V/f motor

The motor will run slower. In some cases, this could cause the motor to overheat, but this can only be determined from the motor manufacturer's data.

We ship motors all over the world, when we get a 50Hz order, the motor manufacturer will take the next size up motor, and simply change the nameplate to derate the motor's HP if it's to be used in 50hz service. Most large electric motor manufactures do it this way.

It will most likely work as long as the service factor of the motor is high enough... like say... 1.5... As long as the motor is not already underpowered.

Thank you for your fast answer. I knew that the motor would run slowly. My doubt is how much the motor current will increase, considering that we are talking about a fridge, will it resist the overcurrent?

Thank you in advance

The motor will pull as much current as it needs. I would guess that the manufacturer spec'ed in a motor that would just do the job, which is fairly common. No extra headroom. But I could not give an answer in confidence unless I knew what the service factor of the motor is. If you have a 1.5 service factor, you can run the motor half again as hard as it was designed to run without immediate failure. The overall lifespan of the motor will be less if you are operating the motor above the 1.0 service factor range.

I suspected it was so!

Thank you for your time.

Cheers from Argentina

"The motor will run slower. In some cases, this could cause the motor to overheat, but this can only be determined from the motor manufacturer's data."

I am not familiar with the concept, but why would it overheat if its running slower?

A spinning motor also acts as a generator, creating a voltage which opposes the applied voltage, commonly called back emf. When the motor slows down, the back emf drops allowing more current to flow and thus more resistive heating in the windings.

"Since the magnetic field (proportional to V/f is just a bit higher 2 Vs 2.2, the current is likely to go down a bit).
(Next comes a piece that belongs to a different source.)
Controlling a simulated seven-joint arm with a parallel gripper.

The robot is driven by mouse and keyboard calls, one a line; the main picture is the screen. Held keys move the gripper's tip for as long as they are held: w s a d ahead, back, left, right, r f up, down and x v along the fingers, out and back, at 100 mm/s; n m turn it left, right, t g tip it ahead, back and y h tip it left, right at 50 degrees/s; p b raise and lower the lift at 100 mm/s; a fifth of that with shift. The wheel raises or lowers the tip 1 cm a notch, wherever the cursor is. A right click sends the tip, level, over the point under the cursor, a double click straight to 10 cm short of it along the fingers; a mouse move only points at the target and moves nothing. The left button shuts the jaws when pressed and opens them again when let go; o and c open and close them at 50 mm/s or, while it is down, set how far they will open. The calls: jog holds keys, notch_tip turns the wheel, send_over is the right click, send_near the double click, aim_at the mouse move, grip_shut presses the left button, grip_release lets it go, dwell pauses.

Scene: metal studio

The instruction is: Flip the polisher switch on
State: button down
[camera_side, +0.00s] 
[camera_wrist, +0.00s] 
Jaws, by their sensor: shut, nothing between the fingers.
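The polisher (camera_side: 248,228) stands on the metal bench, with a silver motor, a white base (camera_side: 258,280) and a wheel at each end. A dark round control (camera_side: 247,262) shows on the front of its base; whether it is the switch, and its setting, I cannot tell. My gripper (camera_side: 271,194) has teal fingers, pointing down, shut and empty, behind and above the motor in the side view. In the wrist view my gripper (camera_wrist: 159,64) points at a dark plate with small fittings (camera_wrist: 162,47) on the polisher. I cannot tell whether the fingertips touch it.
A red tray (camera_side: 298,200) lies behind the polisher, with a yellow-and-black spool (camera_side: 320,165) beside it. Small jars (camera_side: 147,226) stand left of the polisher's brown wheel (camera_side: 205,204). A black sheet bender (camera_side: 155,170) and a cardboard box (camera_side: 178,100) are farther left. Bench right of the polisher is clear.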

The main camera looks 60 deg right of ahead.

The 60Hz motor at 50Hz would have expected 100V to maintain the flux level but it gets 110V so the current will go down by about 10%."

Could you explain the significance of the V/f ratio? From what you have typed here, I understand it the ratio of Voltage to Frequency, so the expected voltage would be 2 times 50 Hz = 100V. But the supplied voltage is 110 V which is 10% greater than 100V. But why would the current go down? Wouldn't it be proportional to the increase in voltage? V = IR? Just wondering.

I personally believe that generally speaking the motor current will increase due to the lower frequency. By how much? No idea.....

The lower voltage will cause the current to drop slightly.

I have no idea what the final value will be but I bet there are some good posts somewhere on the web for that, like here for example:-

http://www.engineersedge.com/wwwboard/posts/6717.html

The flux density is proportional to the

V/f ratio directly provides flux density of the magnetic circuit.

The torque is proportional to current x flux

As the suplied voltage increases the flux increases. Assuming the same torque demanded by the load, the current hence will go down. (here it is not a simple IR since the demand is by the compressor which will demand the rotational torque).

The applications (the loads) will decide how a system will behave under variable frequency.

Of course as AG pointed out the lowering of frequency will demand higher magnetising current (and it is associated in fact with a bit of higher magnetc circuit losses too). As will the efficiency of the motor. It will no more be working near BEP (Best Efficiency point) . These are the con aspects as I mentioned, and may not be too significant damaging in 50 Vs 60 Hz.

Why anonymous?

You have had some good answers already here, but a simple test will allow you to make some extra judgement. Take an AC Ammeter and measure the current taken at the lower voltage/frequency and compare the current taken with the motor info plate, if the current is similar to the plate or only slightly higher, you should be OK......(lower is of course OK!)

Its not exactly 100% accurate, but it will give you a good idea.

It really depend on if the motor is working at "full stretch" on the original voltage/frequency or not. If it was, you may get problems with the lower voltage/frequency.....

WARNING!

If you are NOT electrically trained, get someone who is to do it for you!!!

Thank you all for your contribution. In my opinion when frecuency goes down current will increase due to the motors impedance goes down. The motor will overheat because the current will be higher.

Than you for your help

The current will be affected by the type of load imposed to the motor and the magnetic saturation.

For this application, a compressor will reduce the power demand due to the speed reduction. If it is a centrifugal compressor the power could drop as far as 58%. That mean it will run up to 72% more time to make the same cooling work, but the active current will drop.

The magnetizing current will go up because 110 volts are 10% over a constant V/HZ ratio.

The final total current is the vectorial addition of active current plus reactive current.

For this case the higher probability is a total current drop, but the operating temperature must be monitored.

The temperature will depend on the losses and cooling system. The mechanical friction will drop with speed and stator and rotor winding losses will be reduced by the current reduction (I^2*R). The core losses will be similar since the lower frequency will compensate for the higher saturation(10%). The flow of refrigerant over the motor will be reduced around the same 58% because of speed reduction.

Note that an induction motor IS NOT a constant impedance device. Impedance changes with saturation and shaft slip from synchronous rpm.